The request: Every line of the material below should be repeated exactly.

•••••

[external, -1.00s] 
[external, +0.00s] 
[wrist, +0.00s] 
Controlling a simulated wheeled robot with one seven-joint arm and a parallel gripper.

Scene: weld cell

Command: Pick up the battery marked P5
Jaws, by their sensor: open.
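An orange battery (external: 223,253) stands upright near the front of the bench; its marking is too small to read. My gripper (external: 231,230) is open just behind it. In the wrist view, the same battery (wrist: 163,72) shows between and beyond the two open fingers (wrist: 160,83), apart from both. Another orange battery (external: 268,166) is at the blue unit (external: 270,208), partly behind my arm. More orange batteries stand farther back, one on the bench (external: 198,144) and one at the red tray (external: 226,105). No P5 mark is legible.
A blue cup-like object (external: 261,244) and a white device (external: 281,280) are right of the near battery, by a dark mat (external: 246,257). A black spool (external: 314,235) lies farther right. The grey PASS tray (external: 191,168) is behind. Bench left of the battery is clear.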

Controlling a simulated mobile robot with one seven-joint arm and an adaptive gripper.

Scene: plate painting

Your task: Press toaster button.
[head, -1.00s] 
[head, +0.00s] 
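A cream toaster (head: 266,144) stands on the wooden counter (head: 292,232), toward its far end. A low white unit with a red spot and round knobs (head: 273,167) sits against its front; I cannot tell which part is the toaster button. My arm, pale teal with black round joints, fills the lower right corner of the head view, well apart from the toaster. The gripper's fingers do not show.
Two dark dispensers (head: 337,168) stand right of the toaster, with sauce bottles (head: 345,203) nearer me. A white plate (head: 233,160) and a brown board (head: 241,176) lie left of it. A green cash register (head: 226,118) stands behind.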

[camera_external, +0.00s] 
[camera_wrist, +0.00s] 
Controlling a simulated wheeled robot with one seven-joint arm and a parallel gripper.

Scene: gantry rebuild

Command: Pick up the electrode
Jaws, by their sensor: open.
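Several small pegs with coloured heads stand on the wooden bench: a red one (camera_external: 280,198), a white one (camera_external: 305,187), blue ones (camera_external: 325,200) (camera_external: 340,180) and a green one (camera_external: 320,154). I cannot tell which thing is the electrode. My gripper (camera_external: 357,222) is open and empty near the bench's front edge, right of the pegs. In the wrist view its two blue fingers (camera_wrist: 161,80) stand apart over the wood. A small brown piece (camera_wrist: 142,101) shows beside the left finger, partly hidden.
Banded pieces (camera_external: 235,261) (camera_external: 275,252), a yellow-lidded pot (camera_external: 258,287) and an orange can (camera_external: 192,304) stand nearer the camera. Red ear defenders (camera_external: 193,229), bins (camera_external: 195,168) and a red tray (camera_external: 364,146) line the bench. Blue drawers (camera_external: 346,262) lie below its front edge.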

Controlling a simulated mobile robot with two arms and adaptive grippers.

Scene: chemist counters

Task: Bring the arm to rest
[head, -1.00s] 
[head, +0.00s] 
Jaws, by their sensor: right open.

•••••

Complete response:
[external, -1.00s] 
[external, +0.00s] 
[wrist, +0.00s] 
Controlling a simulated wheeled robot with one seven-joint arm and a parallel gripper.

Scene: weld cell

Command: Pick up the battery marked P5
Jaws, by their sensor: open.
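An orange battery (external: 223,253) stands upright near the front of the bench; its marking is too small to read. My gripper (external: 231,230) is open just behind it. In the wrist view, the same battery (wrist: 163,72) shows between and beyond the two open fingers (wrist: 160,83), apart from both. Another orange battery (external: 268,166) is at the blue unit (external: 270,208), partly behind my arm. More orange batteries stand farther back, one on the bench (external: 198,144) and one at the red tray (external: 226,105). No P5 mark is legible.
A blue cup-like object (external: 261,244) and a white device (external: 281,280) are right of the near battery, by a dark mat (external: 246,257). A black spool (external: 314,235) lies farther right. The grey PASS tray (external: 191,168) is behind. Bench left of the battery is clear.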

Controlling a simulated mobile robot with one seven-joint arm and an adaptive gripper.

Scene: plate painting

Your task: Press toaster button.
[head, -1.00s] 
[head, +0.00s] 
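A cream toaster (head: 266,144) stands on the wooden counter (head: 292,232), toward its far end. A low white unit with a red spot and round knobs (head: 273,167) sits against its front; I cannot tell which part is the toaster button. My arm, pale teal with black round joints, fills the lower right corner of the head view, well apart from the toaster. The gripper's fingers do not show.
Two dark dispensers (head: 337,168) stand right of the toaster, with sauce bottles (head: 345,203) nearer me. A white plate (head: 233,160) and a brown board (head: 241,176) lie left of it. A green cash register (head: 226,118) stands behind.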

[camera_external, +0.00s] 
[camera_wrist, +0.00s] 
Controlling a simulated wheeled robot with one seven-joint arm and a parallel gripper.

Scene: gantry rebuild

Command: Pick up the electrode
Jaws, by their sensor: open.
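Several small pegs with coloured heads stand on the wooden bench: a red one (camera_external: 280,198), a white one (camera_external: 305,187), blue ones (camera_external: 325,200) (camera_external: 340,180) and a green one (camera_external: 320,154). I cannot tell which thing is the electrode. My gripper (camera_external: 357,222) is open and empty near the bench's front edge, right of the pegs. In the wrist view its two blue fingers (camera_wrist: 161,80) stand apart over the wood. A small brown piece (camera_wrist: 142,101) shows beside the left finger, partly hidden.
Banded pieces (camera_external: 235,261) (camera_external: 275,252), a yellow-lidded pot (camera_external: 258,287) and an orange can (camera_external: 192,304) stand nearer the camera. Red ear defenders (camera_external: 193,229), bins (camera_external: 195,168) and a red tray (camera_external: 364,146) line the bench. Blue drawers (camera_external: 346,262) lie below its front edge.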

Controlling a simulated mobile robot with two arms and adaptive grippers.

Scene: chemist counters

Task: Bring the arm to rest
[head, -1.00s] 
[head, +0.00s] 
Jaws, by their sensor: right open.

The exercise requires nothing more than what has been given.